Putting It All Together: Your Keyword Refinement Checklist
Let's recap what you've accomplished. You started with two separate data sources that most advertisers never connect. By systematically analyzing both Search Console and Google Ads data, you've built a keyword strategy grounded in actual user behavior rather than assumptions or competitor guesswork.
Quick checklist to run through:
Exported 90-day Search Console query data ✓
Pulled matching Google Ads search terms report ✓
Identified organic winners to add to paid campaigns ✓
Found converting paid terms for content opportunities ✓
Built negative keyword list from underperformers ✓
Organized final list by intent and match type ✓
This isn't a one-time task. The search landscape changes constantly—new competitors enter the market, search behavior evolves, and Google's algorithm updates shift what works. Run this analysis quarterly to keep your keyword strategy sharp and responsive to actual performance data.
What usually happens after teams implement this process is they discover they've been leaving money on the table in two ways: paying for clicks on keywords that will never convert, and missing opportunities to capture traffic for queries that already prove they work organically. Fixing both issues simultaneously creates a compounding effect on campaign performance.
The combination of organic and paid data eliminates the guesswork that plagues most keyword strategies. You're no longer wondering "Should we bid on this keyword?" or "What content should we create next?" The data answers those questions definitively. This keyword converts in paid search—build content for it. This query drives organic clicks but we're not bidding on it—test it in Ads. This term burns budget in both channels—exclude it completely.
If you're managing multiple accounts or handling high-volume campaigns, the manual process of exporting reports and cross-referencing spreadsheets gets tedious fast. This is where workflow efficiency becomes critical. The faster you can identify wasteful search terms and take action, the less budget you waste and the more time you have for strategic work.
Tools that work directly in the Google Ads interface can dramatically speed up the negative keyword process specifically.

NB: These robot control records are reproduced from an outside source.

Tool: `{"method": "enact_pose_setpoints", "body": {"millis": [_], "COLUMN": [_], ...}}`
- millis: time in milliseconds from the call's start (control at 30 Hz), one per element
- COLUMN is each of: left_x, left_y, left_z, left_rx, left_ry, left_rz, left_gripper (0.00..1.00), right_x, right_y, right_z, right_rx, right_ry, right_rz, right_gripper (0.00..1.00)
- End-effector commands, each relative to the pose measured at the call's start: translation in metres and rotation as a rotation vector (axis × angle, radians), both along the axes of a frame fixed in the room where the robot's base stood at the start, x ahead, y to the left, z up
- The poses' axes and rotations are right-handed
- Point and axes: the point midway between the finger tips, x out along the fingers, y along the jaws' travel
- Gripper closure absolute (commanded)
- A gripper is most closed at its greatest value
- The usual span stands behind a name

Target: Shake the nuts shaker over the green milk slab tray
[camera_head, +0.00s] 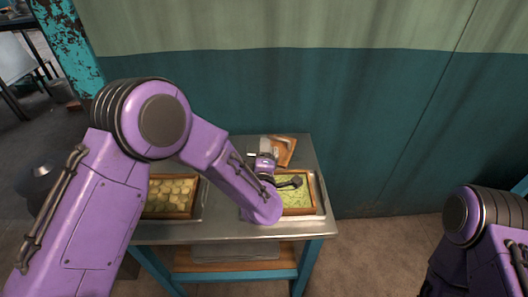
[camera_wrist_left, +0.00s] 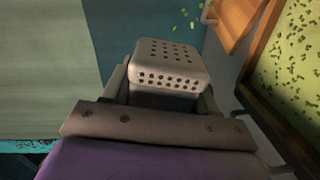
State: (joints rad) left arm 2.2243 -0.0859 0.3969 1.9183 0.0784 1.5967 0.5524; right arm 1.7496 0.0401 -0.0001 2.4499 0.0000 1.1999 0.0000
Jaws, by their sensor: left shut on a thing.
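The nuts shaker (camera_wrist_left: 172,64) is a pale grey box with rows of holes, held between the fingers of my left gripper (camera_wrist_left: 165,95) in the left wrist view. In the head view the shaker (camera_head: 267,148) shows small and pale near the back edge of the green slab tray. That tray (camera_head: 312,209) has a wooden rim and a green slab with green bits on it. It also shows at the right of the left wrist view (camera_wrist_left: 262,45). Several loose green bits appear beyond the shaker. My left forearm covers the tray's left part. My right gripper is out of view.
A wooden tray with pale yellow pieces (camera_head: 172,191) lies left, partly behind my left arm. A small wooden board or box (camera_head: 285,152) is at the table's back. The metal table (camera_head: 235,232) stands against a green wall (camera_head: 390,110).

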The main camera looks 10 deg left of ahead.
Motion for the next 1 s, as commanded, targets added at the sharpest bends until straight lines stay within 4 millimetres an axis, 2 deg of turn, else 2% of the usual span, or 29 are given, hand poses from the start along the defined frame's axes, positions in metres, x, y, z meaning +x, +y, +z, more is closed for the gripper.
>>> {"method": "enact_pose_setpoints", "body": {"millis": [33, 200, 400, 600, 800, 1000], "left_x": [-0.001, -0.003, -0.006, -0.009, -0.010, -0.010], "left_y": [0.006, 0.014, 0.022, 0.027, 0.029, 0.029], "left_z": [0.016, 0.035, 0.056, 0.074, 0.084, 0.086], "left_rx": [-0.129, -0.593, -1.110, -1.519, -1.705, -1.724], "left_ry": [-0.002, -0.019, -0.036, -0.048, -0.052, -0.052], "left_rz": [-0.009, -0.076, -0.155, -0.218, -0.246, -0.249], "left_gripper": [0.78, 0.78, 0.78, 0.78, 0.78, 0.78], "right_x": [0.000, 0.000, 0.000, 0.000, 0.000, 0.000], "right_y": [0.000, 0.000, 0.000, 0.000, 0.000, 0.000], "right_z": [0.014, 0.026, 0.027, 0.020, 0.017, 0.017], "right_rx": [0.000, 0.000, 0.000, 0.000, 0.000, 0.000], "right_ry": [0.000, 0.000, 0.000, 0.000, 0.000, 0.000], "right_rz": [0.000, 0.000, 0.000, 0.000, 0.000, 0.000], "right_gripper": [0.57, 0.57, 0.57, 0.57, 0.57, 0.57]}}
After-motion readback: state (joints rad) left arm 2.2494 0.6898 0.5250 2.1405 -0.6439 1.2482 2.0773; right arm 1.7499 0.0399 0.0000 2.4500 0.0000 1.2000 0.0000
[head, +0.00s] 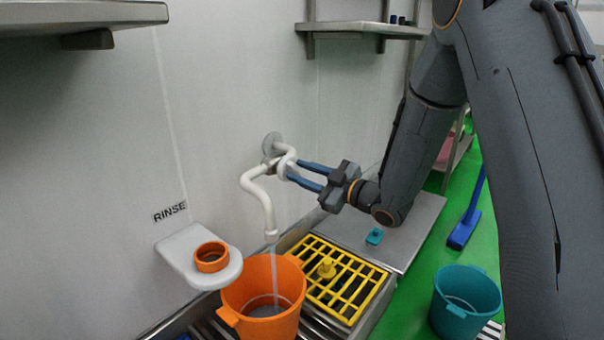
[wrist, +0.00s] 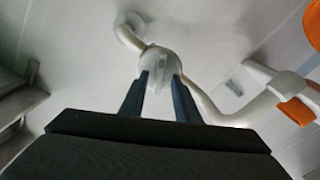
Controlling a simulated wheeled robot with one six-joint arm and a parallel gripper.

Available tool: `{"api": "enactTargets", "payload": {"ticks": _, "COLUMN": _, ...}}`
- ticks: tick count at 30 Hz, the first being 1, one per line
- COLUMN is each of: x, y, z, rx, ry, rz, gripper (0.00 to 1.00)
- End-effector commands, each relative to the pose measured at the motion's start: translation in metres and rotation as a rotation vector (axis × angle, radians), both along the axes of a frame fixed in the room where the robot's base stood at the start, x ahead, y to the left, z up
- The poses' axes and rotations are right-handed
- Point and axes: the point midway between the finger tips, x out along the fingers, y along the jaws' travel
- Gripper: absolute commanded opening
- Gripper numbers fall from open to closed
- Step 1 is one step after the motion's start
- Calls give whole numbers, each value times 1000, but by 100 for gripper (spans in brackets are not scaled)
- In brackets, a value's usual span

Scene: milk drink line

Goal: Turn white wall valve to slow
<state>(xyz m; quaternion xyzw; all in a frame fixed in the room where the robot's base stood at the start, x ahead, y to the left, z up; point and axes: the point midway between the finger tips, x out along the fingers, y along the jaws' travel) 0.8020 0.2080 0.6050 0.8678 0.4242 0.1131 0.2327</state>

Instead of the traditional workflow of downloading reports, analyzing in spreadsheets, and then manually adding negatives back in the platform, you can spot junk search terms and exclude them in seconds without ever leaving your search terms report. Start your free 7-day trial of Keywordme to see how much faster keyword optimization becomes when you eliminate the context switching and spreadsheet gymnastics. At just $12/month after the trial, it's one of the most cost-effective ways to protect your ad budget from wasteful spend.
The bottom line: your keyword list should be a living document that evolves based on real performance data from both organic and paid channels. The methodology outlined in this guide gives you a repeatable system for refinement that gets smarter every time you run it. Stop guessing which keywords might work. Start investing in keywords proven to drive results.